PROBLEM: Reproduce the listing below in its entirety. Change nothing.

::: EXERCISE DATA :::

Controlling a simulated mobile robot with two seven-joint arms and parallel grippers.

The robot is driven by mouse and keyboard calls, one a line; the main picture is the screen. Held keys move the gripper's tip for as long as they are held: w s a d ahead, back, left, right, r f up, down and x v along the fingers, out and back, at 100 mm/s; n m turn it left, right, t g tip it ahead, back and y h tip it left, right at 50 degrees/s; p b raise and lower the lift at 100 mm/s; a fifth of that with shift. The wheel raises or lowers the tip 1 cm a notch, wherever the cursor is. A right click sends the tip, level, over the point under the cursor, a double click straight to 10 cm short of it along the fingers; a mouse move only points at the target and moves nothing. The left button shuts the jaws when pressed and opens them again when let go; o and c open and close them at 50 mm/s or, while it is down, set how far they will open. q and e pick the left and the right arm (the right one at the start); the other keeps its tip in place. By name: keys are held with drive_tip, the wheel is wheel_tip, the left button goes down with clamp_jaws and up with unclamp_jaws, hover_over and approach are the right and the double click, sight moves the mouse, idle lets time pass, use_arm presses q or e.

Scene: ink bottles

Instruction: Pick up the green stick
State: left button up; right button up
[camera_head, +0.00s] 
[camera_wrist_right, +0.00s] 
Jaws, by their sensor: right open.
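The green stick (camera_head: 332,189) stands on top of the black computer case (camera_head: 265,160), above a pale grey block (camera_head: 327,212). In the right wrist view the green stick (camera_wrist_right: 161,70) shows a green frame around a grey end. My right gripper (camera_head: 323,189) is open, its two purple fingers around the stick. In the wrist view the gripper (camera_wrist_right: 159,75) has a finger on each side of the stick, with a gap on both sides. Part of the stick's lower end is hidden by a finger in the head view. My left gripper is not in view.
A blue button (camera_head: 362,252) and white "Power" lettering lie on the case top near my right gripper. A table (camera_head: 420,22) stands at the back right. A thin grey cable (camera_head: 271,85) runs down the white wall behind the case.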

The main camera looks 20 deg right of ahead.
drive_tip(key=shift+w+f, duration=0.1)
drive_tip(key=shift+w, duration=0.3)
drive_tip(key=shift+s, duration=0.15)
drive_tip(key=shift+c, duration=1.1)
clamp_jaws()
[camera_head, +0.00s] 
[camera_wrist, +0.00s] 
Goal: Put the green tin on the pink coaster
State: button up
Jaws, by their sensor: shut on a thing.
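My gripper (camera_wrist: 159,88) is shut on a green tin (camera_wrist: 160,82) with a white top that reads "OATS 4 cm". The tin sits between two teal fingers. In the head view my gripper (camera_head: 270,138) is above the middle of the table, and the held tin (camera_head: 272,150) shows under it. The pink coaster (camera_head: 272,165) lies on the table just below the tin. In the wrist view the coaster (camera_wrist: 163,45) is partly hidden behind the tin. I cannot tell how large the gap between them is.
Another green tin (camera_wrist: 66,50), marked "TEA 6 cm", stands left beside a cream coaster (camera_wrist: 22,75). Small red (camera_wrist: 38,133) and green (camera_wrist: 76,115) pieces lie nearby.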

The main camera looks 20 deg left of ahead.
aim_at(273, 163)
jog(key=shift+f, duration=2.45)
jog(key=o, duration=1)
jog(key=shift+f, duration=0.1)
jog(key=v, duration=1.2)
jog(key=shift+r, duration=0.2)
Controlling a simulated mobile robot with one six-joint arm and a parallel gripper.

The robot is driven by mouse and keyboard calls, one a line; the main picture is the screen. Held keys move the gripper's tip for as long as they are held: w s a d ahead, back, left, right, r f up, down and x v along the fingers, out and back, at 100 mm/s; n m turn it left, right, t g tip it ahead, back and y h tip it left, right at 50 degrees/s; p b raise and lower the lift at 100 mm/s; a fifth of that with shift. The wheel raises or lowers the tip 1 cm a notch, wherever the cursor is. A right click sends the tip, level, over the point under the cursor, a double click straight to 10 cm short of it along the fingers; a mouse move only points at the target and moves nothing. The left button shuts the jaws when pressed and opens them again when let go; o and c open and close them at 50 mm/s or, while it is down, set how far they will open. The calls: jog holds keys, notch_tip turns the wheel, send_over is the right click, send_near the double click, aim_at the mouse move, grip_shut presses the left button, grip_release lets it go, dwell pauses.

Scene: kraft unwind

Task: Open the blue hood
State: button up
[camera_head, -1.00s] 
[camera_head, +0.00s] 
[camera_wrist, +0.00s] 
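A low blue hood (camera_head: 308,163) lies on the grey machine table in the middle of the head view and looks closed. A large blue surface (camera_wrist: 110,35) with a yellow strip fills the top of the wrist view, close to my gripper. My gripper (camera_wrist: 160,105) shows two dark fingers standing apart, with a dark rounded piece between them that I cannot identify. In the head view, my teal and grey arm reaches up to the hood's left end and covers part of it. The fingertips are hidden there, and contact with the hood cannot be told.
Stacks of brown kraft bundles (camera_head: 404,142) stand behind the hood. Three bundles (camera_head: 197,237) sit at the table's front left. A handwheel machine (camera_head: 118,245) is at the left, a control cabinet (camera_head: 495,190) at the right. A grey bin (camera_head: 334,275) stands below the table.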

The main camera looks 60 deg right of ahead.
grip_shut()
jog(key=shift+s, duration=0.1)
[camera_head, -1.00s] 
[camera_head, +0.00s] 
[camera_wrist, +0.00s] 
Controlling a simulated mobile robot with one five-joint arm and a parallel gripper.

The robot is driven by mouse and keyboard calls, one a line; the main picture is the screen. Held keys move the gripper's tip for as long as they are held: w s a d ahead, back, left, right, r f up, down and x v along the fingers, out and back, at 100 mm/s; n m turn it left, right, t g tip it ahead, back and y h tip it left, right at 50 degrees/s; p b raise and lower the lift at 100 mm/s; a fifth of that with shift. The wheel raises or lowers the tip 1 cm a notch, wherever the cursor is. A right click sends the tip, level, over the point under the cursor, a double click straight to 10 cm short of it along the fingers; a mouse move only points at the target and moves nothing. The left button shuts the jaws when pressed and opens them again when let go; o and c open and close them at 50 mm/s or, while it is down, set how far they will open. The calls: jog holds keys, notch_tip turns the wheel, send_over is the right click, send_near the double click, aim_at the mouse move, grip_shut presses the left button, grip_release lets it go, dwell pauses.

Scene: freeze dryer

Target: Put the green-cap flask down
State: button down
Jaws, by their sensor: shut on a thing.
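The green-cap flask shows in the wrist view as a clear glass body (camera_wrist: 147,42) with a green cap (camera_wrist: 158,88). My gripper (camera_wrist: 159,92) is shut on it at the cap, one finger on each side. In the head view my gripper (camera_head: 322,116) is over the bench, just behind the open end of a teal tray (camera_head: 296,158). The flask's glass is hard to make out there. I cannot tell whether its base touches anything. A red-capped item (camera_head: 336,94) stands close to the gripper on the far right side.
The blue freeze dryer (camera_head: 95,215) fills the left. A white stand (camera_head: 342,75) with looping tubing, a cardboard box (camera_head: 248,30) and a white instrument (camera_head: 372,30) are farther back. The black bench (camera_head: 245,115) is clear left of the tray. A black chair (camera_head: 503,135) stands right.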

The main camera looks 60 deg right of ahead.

:::

ANSWER TO THIS PROBLEM:
Controlling a simulated mobile robot with two seven-joint arms and parallel grippers.

The robot is driven by mouse and keyboard calls, one a line; the main picture is the screen. Held keys move the gripper's tip for as long as they are held: w s a d ahead, back, left, right, r f up, down and x v along the fingers, out and back, at 100 mm/s; n m turn it left, right, t g tip it ahead, back and y h tip it left, right at 50 degrees/s; p b raise and lower the lift at 100 mm/s; a fifth of that with shift. The wheel raises or lowers the tip 1 cm a notch, wherever the cursor is. A right click sends the tip, level, over the point under the cursor, a double click straight to 10 cm short of it along the fingers; a mouse move only points at the target and moves nothing. The left button shuts the jaws when pressed and opens them again when let go; o and c open and close them at 50 mm/s or, while it is down, set how far they will open. q and e pick the left and the right arm (the right one at the start); the other keeps its tip in place. By name: keys are held with drive_tip, the wheel is wheel_tip, the left button goes down with clamp_jaws and up with unclamp_jaws, hover_over and approach are the right and the double click, sight moves the mouse, idle lets time pass, use_arm presses q or e.

Scene: ink bottles

Instruction: Pick up the green stick
State: left button up; right button up
[camera_head, +0.00s] 
[camera_wrist_right, +0.00s] 
Jaws, by their sensor: right open.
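The green stick (camera_head: 332,189) stands on top of the black computer case (camera_head: 265,160), above a pale grey block (camera_head: 327,212). In the right wrist view the green stick (camera_wrist_right: 161,70) shows a green frame around a grey end. My right gripper (camera_head: 323,189) is open, its two purple fingers around the stick. In the wrist view the gripper (camera_wrist_right: 159,75) has a finger on each side of the stick, with a gap on both sides. Part of the stick's lower end is hidden by a finger in the head view. My left gripper is not in view.
A blue button (camera_head: 362,252) and white "Power" lettering lie on the case top near my right gripper. A table (camera_head: 420,22) stands at the back right. A thin grey cable (camera_head: 271,85) runs down the white wall behind the case.

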The main camera looks 20 deg right of ahead.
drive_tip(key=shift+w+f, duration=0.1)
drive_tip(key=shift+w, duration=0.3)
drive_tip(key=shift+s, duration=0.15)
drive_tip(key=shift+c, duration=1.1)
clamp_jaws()
[camera_head, +0.00s] 
[camera_wrist, +0.00s] 
Goal: Put the green tin on the pink coaster
State: button up
Jaws, by their sensor: shut on a thing.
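My gripper (camera_wrist: 159,88) is shut on a green tin (camera_wrist: 160,82) with a white top that reads "OATS 4 cm". The tin sits between two teal fingers. In the head view my gripper (camera_head: 270,138) is above the middle of the table, and the held tin (camera_head: 272,150) shows under it. The pink coaster (camera_head: 272,165) lies on the table just below the tin. In the wrist view the coaster (camera_wrist: 163,45) is partly hidden behind the tin. I cannot tell how large the gap between them is.
Another green tin (camera_wrist: 66,50), marked "TEA 6 cm", stands left beside a cream coaster (camera_wrist: 22,75). Small red (camera_wrist: 38,133) and green (camera_wrist: 76,115) pieces lie nearby.

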The main camera looks 20 deg left of ahead.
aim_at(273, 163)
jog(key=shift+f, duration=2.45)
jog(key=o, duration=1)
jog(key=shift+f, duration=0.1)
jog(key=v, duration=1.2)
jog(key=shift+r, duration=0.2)
Controlling a simulated mobile robot with one six-joint arm and a parallel gripper.

The robot is driven by mouse and keyboard calls, one a line; the main picture is the screen. Held keys move the gripper's tip for as long as they are held: w s a d ahead, back, left, right, r f up, down and x v along the fingers, out and back, at 100 mm/s; n m turn it left, right, t g tip it ahead, back and y h tip it left, right at 50 degrees/s; p b raise and lower the lift at 100 mm/s; a fifth of that with shift. The wheel raises or lowers the tip 1 cm a notch, wherever the cursor is. A right click sends the tip, level, over the point under the cursor, a double click straight to 10 cm short of it along the fingers; a mouse move only points at the target and moves nothing. The left button shuts the jaws when pressed and opens them again when let go; o and c open and close them at 50 mm/s or, while it is down, set how far they will open. The calls: jog holds keys, notch_tip turns the wheel, send_over is the right click, send_near the double click, aim_at the mouse move, grip_shut presses the left button, grip_release lets it go, dwell pauses.

Scene: kraft unwind

Task: Open the blue hood
State: button up
[camera_head, -1.00s] 
[camera_head, +0.00s] 
[camera_wrist, +0.00s] 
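A low blue hood (camera_head: 308,163) lies on the grey machine table in the middle of the head view and looks closed. A large blue surface (camera_wrist: 110,35) with a yellow strip fills the top of the wrist view, close to my gripper. My gripper (camera_wrist: 160,105) shows two dark fingers standing apart, with a dark rounded piece between them that I cannot identify. In the head view, my teal and grey arm reaches up to the hood's left end and covers part of it. The fingertips are hidden there, and contact with the hood cannot be told.
Stacks of brown kraft bundles (camera_head: 404,142) stand behind the hood. Three bundles (camera_head: 197,237) sit at the table's front left. A handwheel machine (camera_head: 118,245) is at the left, a control cabinet (camera_head: 495,190) at the right. A grey bin (camera_head: 334,275) stands below the table.

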The main camera looks 60 deg right of ahead.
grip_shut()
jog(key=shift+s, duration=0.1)
[camera_head, -1.00s] 
[camera_head, +0.00s] 
[camera_wrist, +0.00s] 
Controlling a simulated mobile robot with one five-joint arm and a parallel gripper.

The robot is driven by mouse and keyboard calls, one a line; the main picture is the screen. Held keys move the gripper's tip for as long as they are held: w s a d ahead, back, left, right, r f up, down and x v along the fingers, out and back, at 100 mm/s; n m turn it left, right, t g tip it ahead, back and y h tip it left, right at 50 degrees/s; p b raise and lower the lift at 100 mm/s; a fifth of that with shift. The wheel raises or lowers the tip 1 cm a notch, wherever the cursor is. A right click sends the tip, level, over the point under the cursor, a double click straight to 10 cm short of it along the fingers; a mouse move only points at the target and moves nothing. The left button shuts the jaws when pressed and opens them again when let go; o and c open and close them at 50 mm/s or, while it is down, set how far they will open. The calls: jog holds keys, notch_tip turns the wheel, send_over is the right click, send_near the double click, aim_at the mouse move, grip_shut presses the left button, grip_release lets it go, dwell pauses.

Scene: freeze dryer

Target: Put the green-cap flask down
State: button down
Jaws, by their sensor: shut on a thing.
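The green-cap flask shows in the wrist view as a clear glass body (camera_wrist: 147,42) with a green cap (camera_wrist: 158,88). My gripper (camera_wrist: 159,92) is shut on it at the cap, one finger on each side. In the head view my gripper (camera_head: 322,116) is over the bench, just behind the open end of a teal tray (camera_head: 296,158). The flask's glass is hard to make out there. I cannot tell whether its base touches anything. A red-capped item (camera_head: 336,94) stands close to the gripper on the far right side.
The blue freeze dryer (camera_head: 95,215) fills the left. A white stand (camera_head: 342,75) with looping tubing, a cardboard box (camera_head: 248,30) and a white instrument (camera_head: 372,30) are farther back. The black bench (camera_head: 245,115) is clear left of the tray. A black chair (camera_head: 503,135) stands right.

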The main camera looks 60 deg right of ahead.

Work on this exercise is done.